Sunday, December 02, 2012

Morsi’s Maneuver

He has used the West's democracy fetish to put a gun to his population’s head.
By Andrew C. McCarthy

Phase II of Egyptian president Mohamed Morsi’s declaration of sweeping dictatorial powers was completed on Thursday night. That is when the “constituent assembly” hastily completed a draft constitution that would enshrine sharia principles as fundamental law.
Morsi grabbed the reins with a shrewd caveat: His dictatorship would end once the draft constitution was approved by Egyptians in a national referendum — which is to say, once the dictatorship had served its purpose.
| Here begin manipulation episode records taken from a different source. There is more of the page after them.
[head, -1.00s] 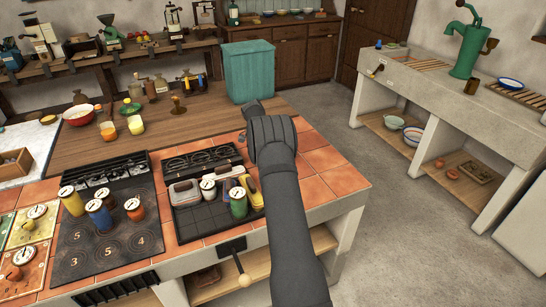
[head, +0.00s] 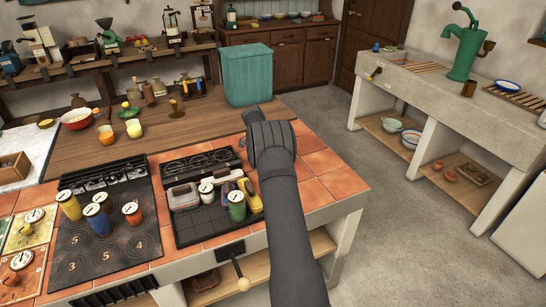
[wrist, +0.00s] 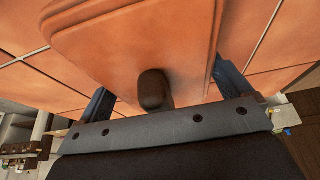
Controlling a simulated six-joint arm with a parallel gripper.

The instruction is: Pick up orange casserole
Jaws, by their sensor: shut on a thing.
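In the wrist view, a large smooth orange body with rounded edges, which I take for the orange casserole (wrist: 125,40), fills the upper middle. A dark rounded knob (wrist: 153,88) shows at its near side. My gripper (wrist: 163,82) has one dark blue finger on each side of this body and is shut on it. The finger contact points are partly hidden. In the head view my arm hides most of the gripper, and I cannot make out the casserole there.
Terracotta tiles (head: 318,165) lie around the hob. Small pots with dial lids, among them a blue one (head: 97,219), stand on the dark hob plate (head: 95,255). A stone sink unit (head: 440,100) is at right.

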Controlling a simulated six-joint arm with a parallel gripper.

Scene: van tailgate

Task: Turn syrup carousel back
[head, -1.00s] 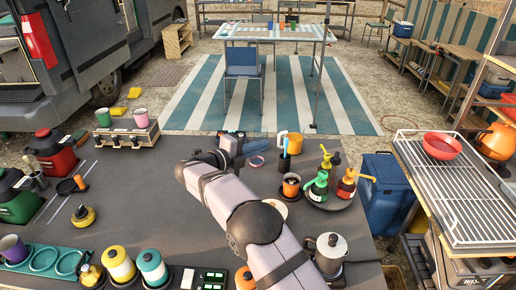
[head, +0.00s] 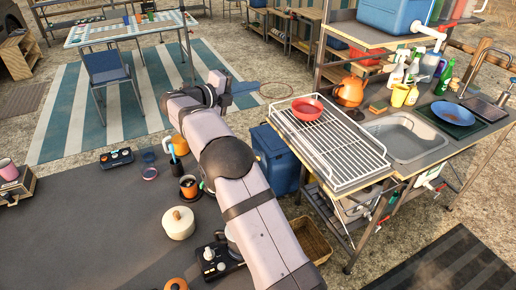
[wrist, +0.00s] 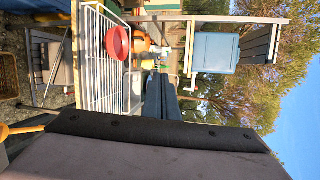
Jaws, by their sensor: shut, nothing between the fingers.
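The syrup carousel is hidden behind my arm in the head view; only a sliver of green shows at the arm's left edge, and I cannot tell if it belongs to a pump bottle. My gripper (head: 247,87) is raised beyond the counter's far edge in the head view, pointing right. Its dark fingers (wrist: 160,99) show in the wrist view, shut with nothing between them.
A cream lidded pot (head: 178,223) and an orange mug (head: 180,145) stand left of my arm. A blue bin (head: 276,158) and a wire rack (head: 340,165) with a red bowl (head: 307,109) are to the right. The counter's left part (head: 85,220) is mostly clear.

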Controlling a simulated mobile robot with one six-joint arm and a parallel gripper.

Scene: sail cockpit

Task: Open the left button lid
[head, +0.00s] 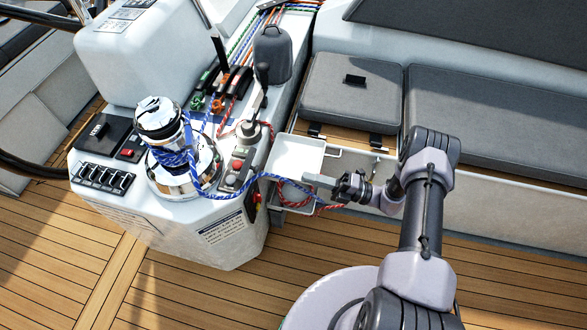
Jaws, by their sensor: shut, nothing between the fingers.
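On the white console (110,60), a small panel (235,178) right of the chrome winch (185,180) carries a red button (237,165). Another red part (127,153) sits at the console's left, beside a black box (98,132). The picture is too small to tell which part is the left button lid, or whether it is open or shut. My gripper (312,180) is shut and empty. It points left, in front of the white open bin (298,147) right of the console, clear of the button panel.
A blue rope (240,190) runs from the winch towards my gripper. A black-handled lever (262,90) stands behind the panel. Grey seat cushions (480,120) line the right side. The teak floor (180,290) in front is clear.

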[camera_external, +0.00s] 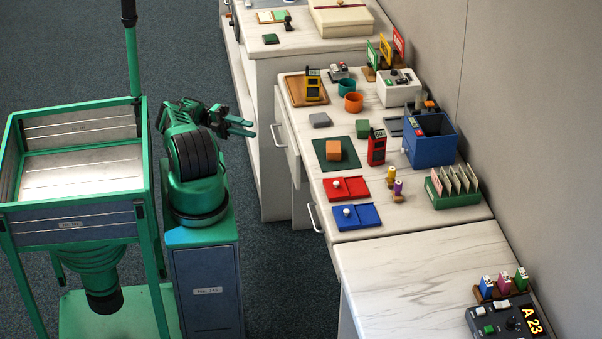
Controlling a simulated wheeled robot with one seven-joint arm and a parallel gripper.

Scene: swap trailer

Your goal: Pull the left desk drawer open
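The desk (345,225) has two pale drawer fronts facing my arm, each with a metal bar handle. The left drawer (288,152) is the one farther up the picture, and its handle (277,133) stands out from its front.
The desktop holds a blue bin (430,143), a red radio-like device (376,148), a red tray (346,189), a blue tray (356,216) and other small items. Another counter (305,40) adjoins at the back. The dark carpet (275,265) between my base and the desk is clear.
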Nearly three months ago, in my e-book Spring Fever: The Illusion of Islamic Democracy (which is about to be published in paperback), I explained that Morsi’s agglomeration of power — which was already underway only weeks after his election — was just a placeholder. He is an Islamic-supremacist hardliner whose ultimate goal has always been to impose sharia, the real dictatorship.



Remember the Brotherhood’s notorious motto, which includes the proclamation “the Koran is our law.” It is about to be. In effect, Morsi has used the West’s democracy fetish to put a gun to his population’s head: Either democratically approve anti-democratic sharia or accept the sharia-compliant rule of your democratically elected Islamist despot. Some choice.
 Naturally, secularists and religious minorities are grousing. This has the Western media, once again, in full spring-fever flush. For our intelligentsia, the Middle East is a wonderland where Islamists are imagined to be “moderate” (even “largely secular”!) and — to hedge their bets, on the off chance that the Islamists turn out to be, well, Islamists — the population is imagined to be teeming with freedom-loving Jamal al-Madisons who crave American-style civil rights. In reality, supremacist Islam is the predominant ideology of the region. The Muslim Brotherhood is strong because it is the avant-garde of the Islamic masses. Non-Islamist democrats are a decided minority.

Of course, in a place like Egypt, with its population of 80 million people, a decided minority can easily be masqueraded as the majority. The West’s progressive media is good at that — ignoring tea-party throngs while lavishing coverage on five-person Occupy protests as if they were a groundswell. But, you see, the hocus-pocus works here only because we’ve ceded all the leading institutions of opinion to progressives for a half-century. Conditioned to see what they’ve been told to believe, half of our population no longer sees through the smoke and mirrors.

In contrast, the Islamists control and otherwise intimidate Egyptian society’s influential institutions by vigorously enforcing sharia’s repression of discussion and dissent. The public knows the tune is called by the likes of Sheikh Yusuf al-Qaradawi, the Brotherhood’s powerhouse jurist, not by Wael Ghonim and the young, tech-savvy progressives beloved of the New York Times. In Egypt, the conspiracy theories run against the progressives. The public won’t be snookered into seeing an Islamist uprising as a “democratic” upheaval. They’ll leave that to us.

The Times and the Brotherhood-smitten Obama administration won’t tell you, but Spring Fever will: The constitution was always the prize. That is why the Brothers pursued it with their signature mendacity. The story goes back to the weeks immediately after Mubarak’s fall in early 2011 — back to the most tellingly underreported and willfully misreported event in the “Arab Spring” saga: Egypt’s first-ever free election.
With the trillion-plus dollars U.S. taxpayers have expended to promote “Islamic democracy” and its companion fantasy that elections equal democracy, you’d think you might have heard a bit more about the maiden voyage in Arabia’s most important country. But no, the story barely registered. That is because the Islamists crushed the secular democrats. To grasp what happened on Thursday night, you need to understand why. That first election, zealously contested in sectarian terms, was precisely about Egypt’s future constitution.

Technically, the referendum concerned amendments to the constitution in effect during Mubarak’s reign. Despite the “Arab Spring” paeans you were hearing from Washington, Egyptian democrats knew they were weak. To have any hope of competing with the Brotherhood’s vast, long-established, highly disciplined organization, they would need time. So they argued that before parliamentary and presidential elections could take place, a new constitution should be written. That would take a while and would put voting off into the distant future. The idea was that as long as no one had been elected yet — as long as the Islamists could not claim a popular mandate — the democrats would be in a better position both to influence the content of the constitution and to buy the time necessary to build party organizations that might contest elections effectively.